Parece assim que o sistema notarial e registral brasileiro não é aquilo que se planta no texto do ilustre advogado, e que os delegatários não são parasitas sociais. É verdade que há um aparente consenso científico no campo da economia de que se deve permanentemente modernizar a estrutura assecuratória dos direitos de propriedade[31], o que não se nega aqui. E nisso o notariado já se antecipou, sendo o e-notariado uma ferramenta moderna e prática para a transmissão imobiliária, que atende o anseio social por maior celeridade.
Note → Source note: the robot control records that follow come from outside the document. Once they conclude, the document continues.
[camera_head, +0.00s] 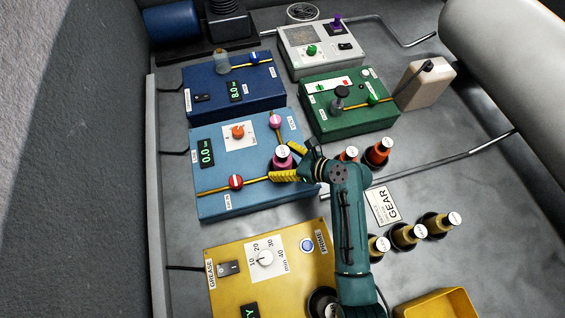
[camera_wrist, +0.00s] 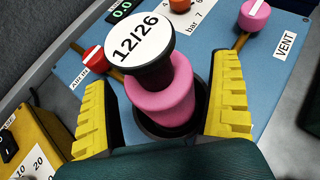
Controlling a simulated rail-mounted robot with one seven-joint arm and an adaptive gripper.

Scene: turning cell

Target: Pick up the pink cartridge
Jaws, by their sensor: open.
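The pink cartridge (camera_head: 282,160) stands in a dark round socket on the light blue panel (camera_head: 215,143), near the panel's right side. In the wrist view the pink cartridge (camera_wrist: 165,100) shows its black cap with a white label reading 12/26. My gripper (camera_head: 296,162) is open at the cartridge. In the wrist view the yellow fingers of my gripper (camera_wrist: 160,108) lie on either side of the cartridge, with visible gaps. The lower part of the cartridge sits inside the dark socket ring.
The panel carries a red knob (camera_head: 236,182), an orange knob (camera_head: 238,132) and a pink vent knob (camera_head: 275,120). Orange-red bottles (camera_head: 378,152) stand just right of my gripper. A yellow box (camera_head: 285,262) lies in front, a green box (camera_head: 345,118) behind.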

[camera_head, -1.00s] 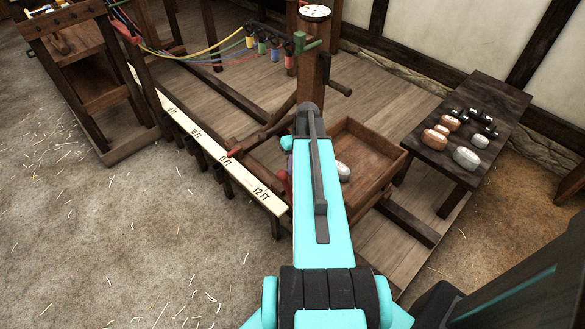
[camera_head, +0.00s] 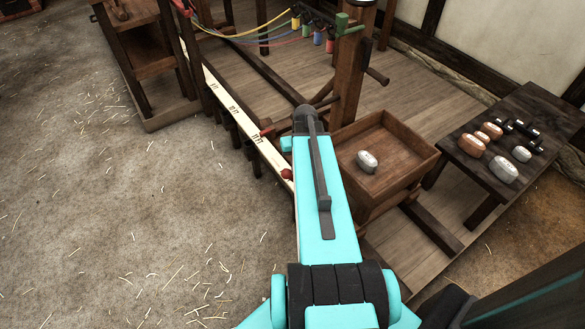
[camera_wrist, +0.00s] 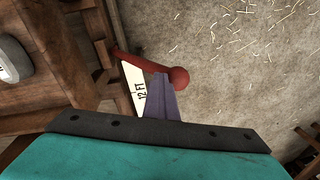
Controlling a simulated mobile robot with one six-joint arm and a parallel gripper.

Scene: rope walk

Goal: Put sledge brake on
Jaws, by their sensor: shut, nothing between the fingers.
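A red lever with a round knob, which looks like the sledge brake, shows in the wrist view (camera_wrist: 178,76). Its bar runs left toward the wooden frame. In the head view its red knob (camera_head: 287,174) shows just left of my arm, beside the pale measuring board (camera_head: 231,107). My gripper (camera_wrist: 160,78) shows as narrow purple fingers, shut, with the tips overlapping the lever near its knob in the wrist view. I cannot tell whether they touch it. In the head view my arm hides the gripper.
A wooden tray (camera_head: 425,158) holding a pale weight (camera_head: 367,161) stands right of my arm. A dark table (camera_head: 480,172) with several weights stands further right. Coloured strands run to a post (camera_head: 348,80) at the back. The straw-strewn floor (camera_head: 110,220) at left is open.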

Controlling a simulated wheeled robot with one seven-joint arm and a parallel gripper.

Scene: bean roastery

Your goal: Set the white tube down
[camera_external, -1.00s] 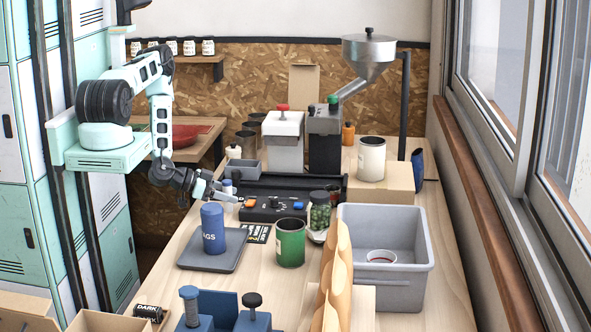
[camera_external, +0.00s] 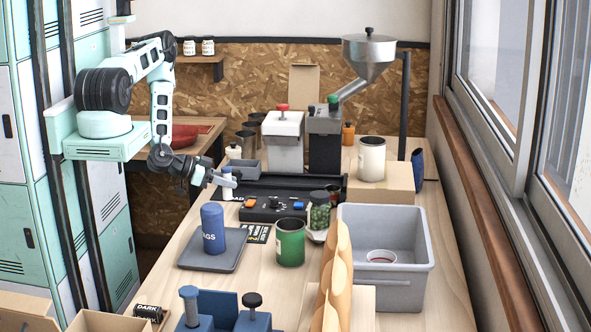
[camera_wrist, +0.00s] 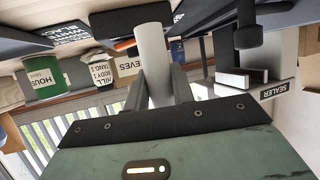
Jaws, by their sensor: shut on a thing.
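The white tube (camera_external: 228,184) is upright in my gripper (camera_external: 228,181), near the left edge of the wooden bench, in front of the long black tray. In the wrist view the tube (camera_wrist: 153,62) stands between the two dark fingers (camera_wrist: 158,88), which are shut on its sides. Its lower end is hard to make out in the external view, so I cannot tell whether it touches anything below.
The black control panel (camera_external: 262,214) and black tray (camera_external: 300,180) lie right of my gripper. A blue canister (camera_external: 213,228) stands on a dark plate (camera_external: 195,259) in front. A green tin (camera_external: 291,243), bean jar (camera_external: 319,212) and grey bin (camera_external: 400,222) stand further right.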

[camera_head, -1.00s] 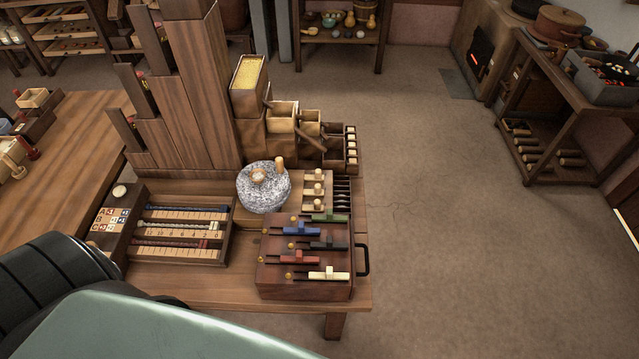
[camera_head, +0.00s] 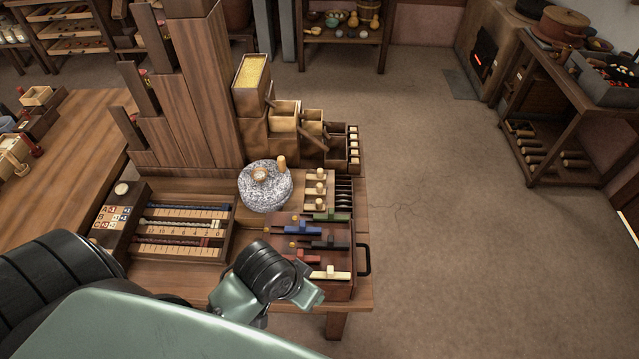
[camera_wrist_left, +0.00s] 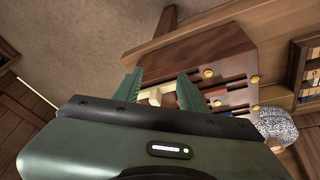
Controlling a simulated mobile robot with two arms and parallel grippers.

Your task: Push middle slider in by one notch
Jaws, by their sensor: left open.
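A dark red-brown slider box (camera_head: 283,221) sits at the table's front right corner. Its top has several coloured sliders: green (camera_head: 331,217), blue (camera_head: 303,229), black (camera_head: 327,244), red (camera_head: 309,258) and cream (camera_head: 330,274). The black one lies midway in this row. My left gripper (camera_wrist_left: 158,78) is open and empty over the front part of the box. In the left wrist view, the cream slider (camera_wrist_left: 150,94) shows between its fingers. In the head view my wrist hides the box's front left part and some of the red slider. My right gripper is not in view.
Left of the box lies a tray (camera_head: 183,252) with three bead rows. Behind are a speckled quern stone (camera_head: 264,186) and a block with three cream pegs (camera_head: 319,188). A dark handle (camera_head: 367,260) sticks out from the box's right side. The floor on the right is clear.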

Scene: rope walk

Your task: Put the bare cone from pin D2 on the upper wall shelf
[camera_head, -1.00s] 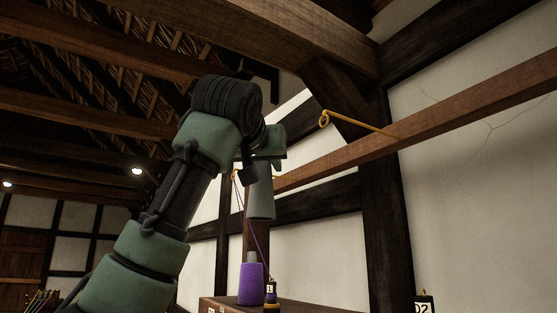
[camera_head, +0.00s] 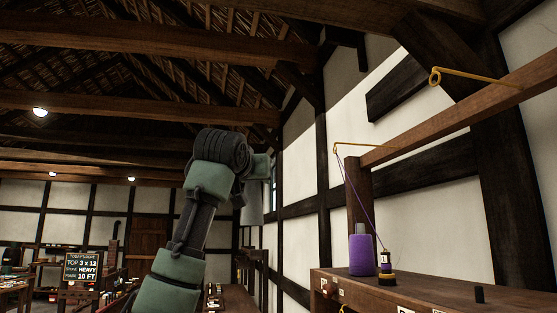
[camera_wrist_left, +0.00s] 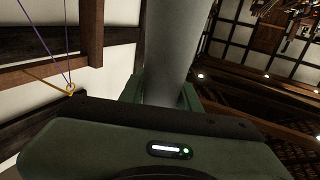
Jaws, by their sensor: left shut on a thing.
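My left gripper (camera_head: 259,178) is raised at the end of the green and black arm in the middle of the head view. It is shut on a plain grey cone (camera_head: 252,207), which hangs below it against the dark beams and white wall. In the left wrist view the bare grey cone (camera_wrist_left: 168,45) extends up from between the green jaws (camera_wrist_left: 160,92). No yarn shows on it. The upper wall shelf and pin D2 cannot be made out. My right gripper is not in view.
A wooden bench (camera_head: 430,294) at right carries a purple yarn cone (camera_head: 361,252) and a small black-and-yellow spool (camera_head: 385,262). Purple yarn runs up to a yellow hook (camera_head: 362,146) on the beam (camera_head: 450,117). A blackboard (camera_head: 83,267) stands far left.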

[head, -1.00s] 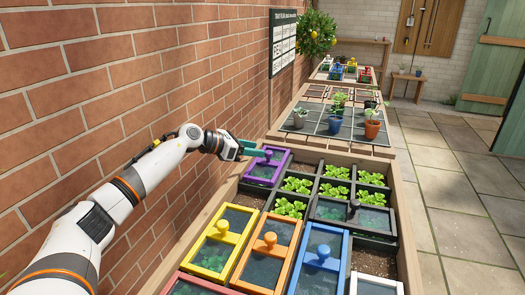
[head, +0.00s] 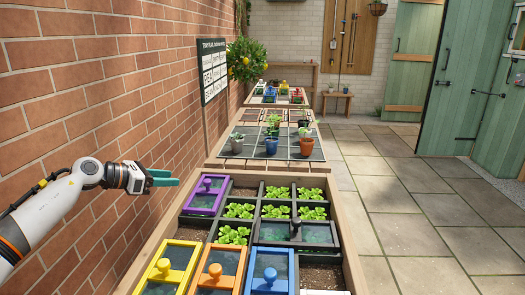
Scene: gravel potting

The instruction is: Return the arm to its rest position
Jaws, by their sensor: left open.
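My left gripper (head: 163,178), with teal fingers, is at the left of the head view, beside the brick wall. It is open and empty, left of the purple-framed lid (head: 206,195) on the planter bed and apart from its knob. My left arm (head: 50,215) comes in from the lower left. My right gripper is out of the view.
The wooden planter bed (head: 345,235) holds seedlings (head: 278,212) and yellow (head: 166,270), orange (head: 216,272), blue (head: 270,272) and black (head: 296,232) lids. Behind it, potted plants stand on a gridded table (head: 240,147). The brick wall (head: 90,90) borders the left. Paving (head: 410,210) at right is clear.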

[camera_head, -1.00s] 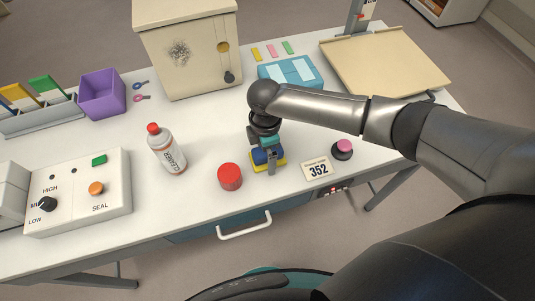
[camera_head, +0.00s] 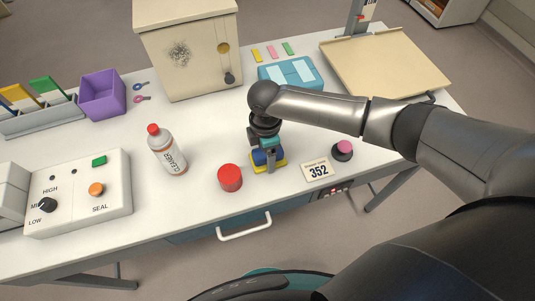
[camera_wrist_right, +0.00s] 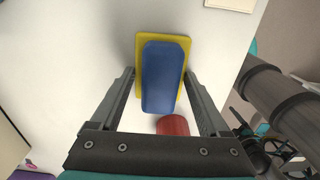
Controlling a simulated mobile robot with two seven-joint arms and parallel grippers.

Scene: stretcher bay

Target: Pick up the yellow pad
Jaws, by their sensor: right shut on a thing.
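The yellow pad (camera_wrist_right: 145,48) is a flat yellow plate with a thick blue block on it. In the head view the pad (camera_head: 283,163) is near the front edge of the white table, mostly hidden behind my right gripper (camera_head: 270,163). In the wrist view my right gripper (camera_wrist_right: 160,75) has one finger on each side of the pad, closed on it. I cannot tell whether the pad touches the table. My left gripper is in neither view.
A red cylinder (camera_head: 230,177) stands close to the left of the pad. A cleaner bottle (camera_head: 167,150) stands further left. A card marked 352 (camera_head: 317,170) and a pink-topped knob (camera_head: 343,149) are to the right. A teal case (camera_head: 291,72) lies behind.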

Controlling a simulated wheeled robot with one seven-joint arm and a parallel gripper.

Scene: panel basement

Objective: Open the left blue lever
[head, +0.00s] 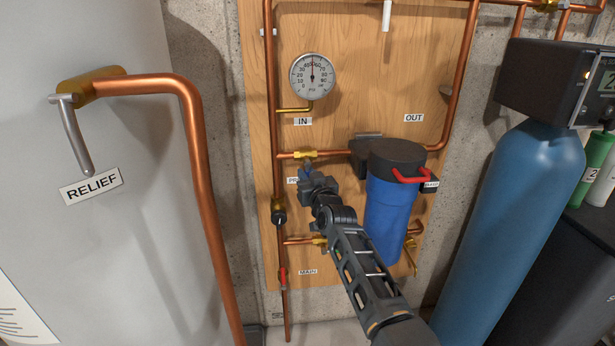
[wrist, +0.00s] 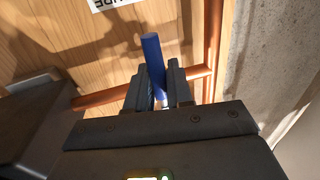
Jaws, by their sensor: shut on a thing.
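The left blue lever (wrist: 153,62) shows in the wrist view as a blue handle standing up between the two fingers of my gripper (wrist: 157,85). The fingers are shut on it. In the head view, a small blue part of the lever (head: 305,172) shows just above my gripper (head: 312,183), below a brass fitting (head: 305,154) on the copper pipe. My gripper and wrist hide most of the lever and its valve body there.
A blue filter housing (head: 388,210) with a red handle (head: 410,177) stands right of my arm. A pressure gauge (head: 312,76) sits above. A red lever (head: 282,278) is below left. A grey tank (head: 110,230) fills the left; a blue tank (head: 515,210) stands at right.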

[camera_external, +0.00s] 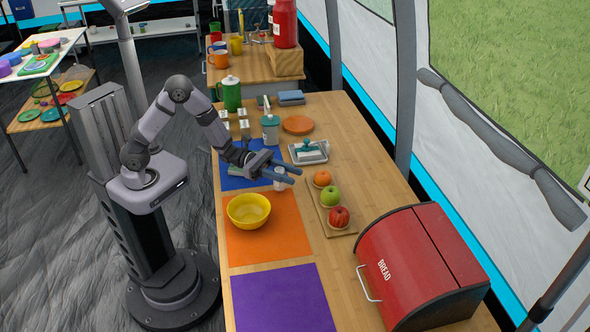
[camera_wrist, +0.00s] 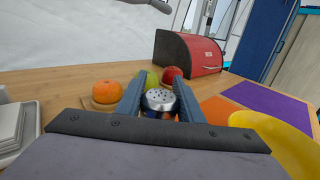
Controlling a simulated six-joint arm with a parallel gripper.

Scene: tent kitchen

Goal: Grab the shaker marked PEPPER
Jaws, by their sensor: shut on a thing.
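A small shaker (camera_external: 280,180) with a pale body stands between the fingers of my gripper (camera_external: 290,175), near the border of the blue and orange mats. In the wrist view its silver, holed cap (camera_wrist: 159,98) sits between the two blue fingers of my gripper (camera_wrist: 156,90). The gripper is shut on the shaker. Most of the shaker's body is hidden by the fingers and the gripper, and no marking on it can be read. It looks upright. I cannot tell whether its base touches the table.
A yellow bowl (camera_external: 248,211) stands on the orange mat (camera_external: 284,243). A board (camera_external: 319,208) with an orange and apples lies to the right. A butter dish (camera_external: 309,152) and a lidded jar (camera_external: 270,131) stand behind. The purple mat (camera_external: 282,300) is clear; the red bread box (camera_external: 420,268) is near the front.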

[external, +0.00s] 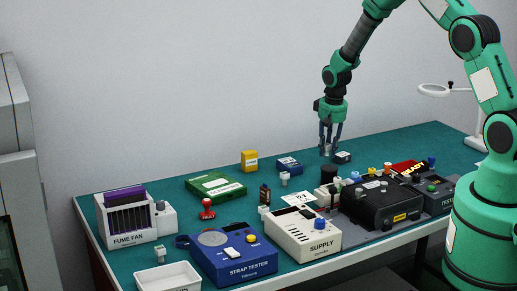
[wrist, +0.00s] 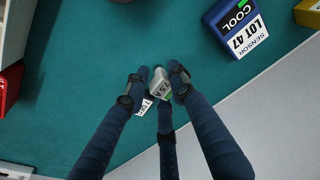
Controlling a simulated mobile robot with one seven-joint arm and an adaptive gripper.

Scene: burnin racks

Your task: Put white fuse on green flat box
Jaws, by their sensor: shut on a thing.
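My gripper (external: 328,150) is at the back of the bench, pointing down. In the wrist view its fingers (wrist: 159,82) are shut on a small white-grey block with printed lettering, which looks like the white fuse (wrist: 159,88). The fingers hide part of it, and it is hard to make out in the external view.
A blue sensor box (external: 289,165), also in the wrist view (wrist: 238,28), and a yellow box (external: 249,160) stand between my gripper and the green box. A small dark box (external: 343,157) is right beside my gripper. The supply unit (external: 303,235) and strap tester (external: 232,255) fill the front.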

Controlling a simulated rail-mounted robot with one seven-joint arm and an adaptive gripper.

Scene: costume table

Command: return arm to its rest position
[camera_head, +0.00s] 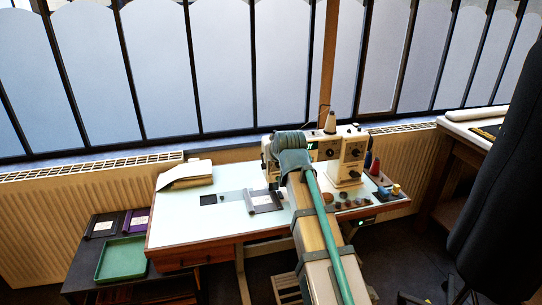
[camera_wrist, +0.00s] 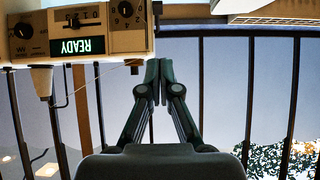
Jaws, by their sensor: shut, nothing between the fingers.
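My gripper (camera_wrist: 158,80) is shut and empty in the wrist view, its two fingertips pressed together in front of the window bars. In the head view my arm reaches over the table (camera_head: 230,222) towards the sewing machine, and it hides the gripper's fingers. The sewing machine (camera_head: 351,157) stands at the back of the table, partly covered by my arm. In the wrist view the machine (camera_wrist: 30,48) appears upside down at the upper left, with a lit READY display, apart from the fingers.
A dark grey piece (camera_head: 265,201) and a paper stack (camera_head: 186,174) lie on the table. Thread spools (camera_head: 375,167) and several small round items stand at the right. A green tray (camera_head: 122,259) sits on the low left table. A black form (camera_head: 500,190) stands at the right.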

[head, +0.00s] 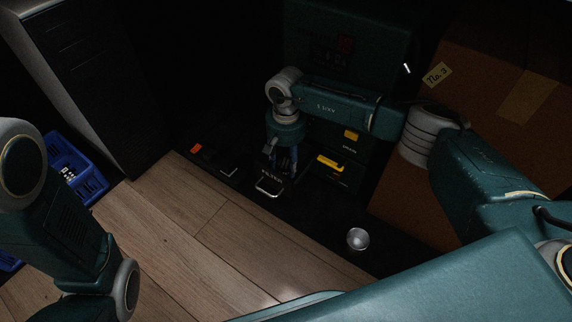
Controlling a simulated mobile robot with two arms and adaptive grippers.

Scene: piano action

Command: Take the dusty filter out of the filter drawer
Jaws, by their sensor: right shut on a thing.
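The filter drawer (271,179), dark with a pale label and a metal handle, stands pulled out low at the foot of the dark green machine. My right gripper (282,162) points down just behind the drawer's front, over its inside. It is shut on something there, which looks to be the dusty filter, but the fingers, drawer front and deep shadow hide it. I cannot make out its shape. My left arm (65,235) comes in at the left edge; its gripper is out of view.
Yellow handles (330,163) sit on the machine's front, right of my right gripper. A cardboard box (480,110) stands at the right. A small round metal thing (357,239) lies on the black strip. A blue crate (75,165) is at the left. The wooden floor (200,235) in front is clear.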

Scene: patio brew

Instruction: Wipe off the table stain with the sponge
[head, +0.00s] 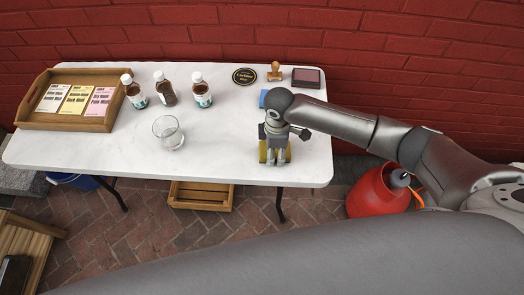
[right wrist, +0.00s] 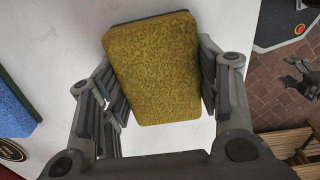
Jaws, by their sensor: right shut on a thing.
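A yellow sponge (head: 264,152) is at the front right of the white table (head: 100,151). My right gripper (head: 273,154) is over it and shut on it. In the right wrist view the sponge (right wrist: 155,68) sits between both fingers of my right gripper (right wrist: 160,90), its broad yellow face toward the camera. I cannot tell whether the sponge touches the tabletop. No stain shows clearly; my right arm and gripper may hide part of the table.
A glass (head: 168,132) stands mid-table, with several bottles (head: 202,91) behind it. A wooden tray (head: 30,118) with cards is at left. A blue item (head: 264,97), stamp (head: 275,72) and ink pad (head: 308,77) lie behind my right gripper. The front middle is clear.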

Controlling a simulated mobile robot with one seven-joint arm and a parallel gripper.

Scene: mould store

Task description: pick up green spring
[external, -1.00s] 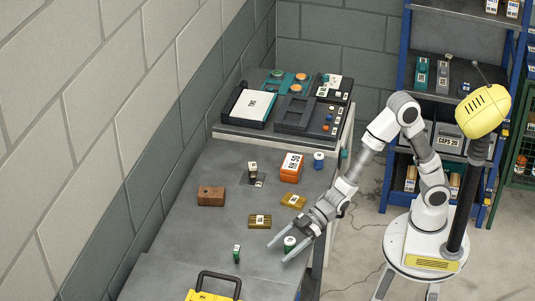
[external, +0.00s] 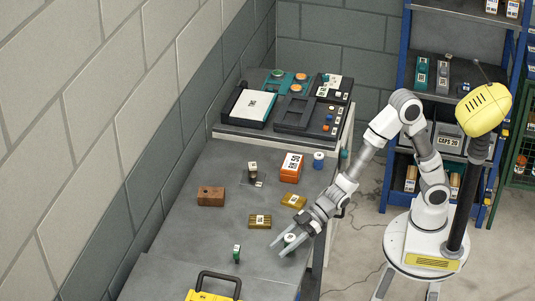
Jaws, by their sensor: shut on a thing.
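The green spring (external: 289,239), a short upright cylinder with a pale top, is between the fingers of my gripper (external: 279,249) near the right edge of the grey bench. My gripper is shut on it, with a finger on each side. The fingers hide part of its side, and I cannot tell whether its bottom touches the bench.
A small green item (external: 237,254) stands to the left on the bench (external: 190,245). Two yellow-brown blocks (external: 260,221) (external: 293,201), a brown block (external: 211,196), an orange box (external: 291,168) and a blue cylinder (external: 319,160) lie farther back. A yellow case (external: 208,296) is at the front.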

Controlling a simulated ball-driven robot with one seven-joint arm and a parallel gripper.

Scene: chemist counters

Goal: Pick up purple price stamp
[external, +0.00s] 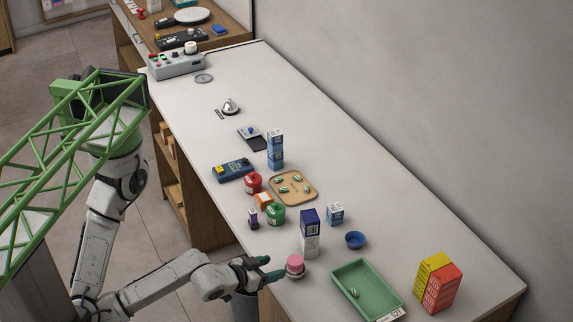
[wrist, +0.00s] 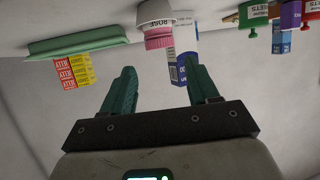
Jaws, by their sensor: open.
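In the wrist view, which looks upside down, a purple item (wrist: 290,14) that seems to be the stamp is at the upper right, partly cut off by the frame edge. My gripper (external: 267,268) is open and empty at the counter's near-left edge, close to the pink-lidded jar and well short of the stamp. Its two green fingers (wrist: 158,66) are spread apart in the wrist view with nothing between the tips.
The pink-lidded jar (external: 295,262) is right beside my fingers.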

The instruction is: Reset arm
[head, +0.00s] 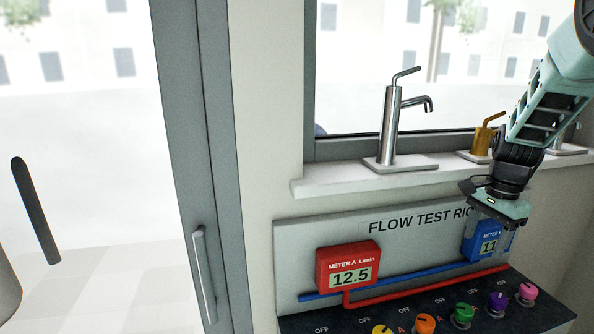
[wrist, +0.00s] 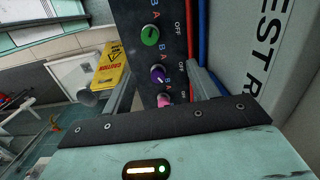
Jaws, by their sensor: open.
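My gripper (head: 492,222) is at the right in the head view, in front of the flow test rig panel (head: 300,245) and partly over the blue meter B (head: 472,243). Its fingers point down and are apart, with nothing seen between them. In the wrist view, the gripper's pale green body fills the bottom. Beyond it are a green knob (wrist: 150,35), a purple knob (wrist: 158,74) and a partly hidden pink knob (wrist: 164,99). The red meter A (head: 348,266) reads 12.5. Part of meter B's reading is hidden by my gripper.
Yellow, orange, green, purple and pink knobs line the rig's dark console (head: 345,320) below my gripper. A chrome faucet (head: 391,125) and a gold faucet (head: 484,137) stand on the sill above. A yellow caution sign (wrist: 110,68) stands on the floor. A door handle (head: 204,275) is at left.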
As centrais de protesto e de registro também caminham a passos largos para entregar o estado da arte em seus processos eletrônicos, sem perder de vista a segurança jurídica.

 

A possibilidade de produção de extratos dos instrumentos destinados ao registro é uma novidade interessante, uma espécie de “inédito viável”[32]. A “extratificação” de instrumentos externos ao SFI/SFH deve ser restrita a agentes confiáveis, leia-se, aqueles com conhecimento jurídico, imparciais e independentes, fiscalizados pelo Poder Judiciário: os notários.

 

Reconhecida a eficiência do modelo atual de qualificação nos instrumentos públicos, cabe ao Conselho Nacional de Justiça determinar, ainda que com alguma temperança, uma análise jurídico-notarial e registral tanto na confecção quanto no registro do extrato. Deve compor essa qualificação um exame (i) cuidadoso da autenticidade do instrumento, capacidade e legitimação das partes para o negócio entabulado, e (ii) perfunctório das cláusulas contratuais não publicizadas pelo extrato, especialmente nos negócios entabulados por agentes não integrantes do SFI/SFH.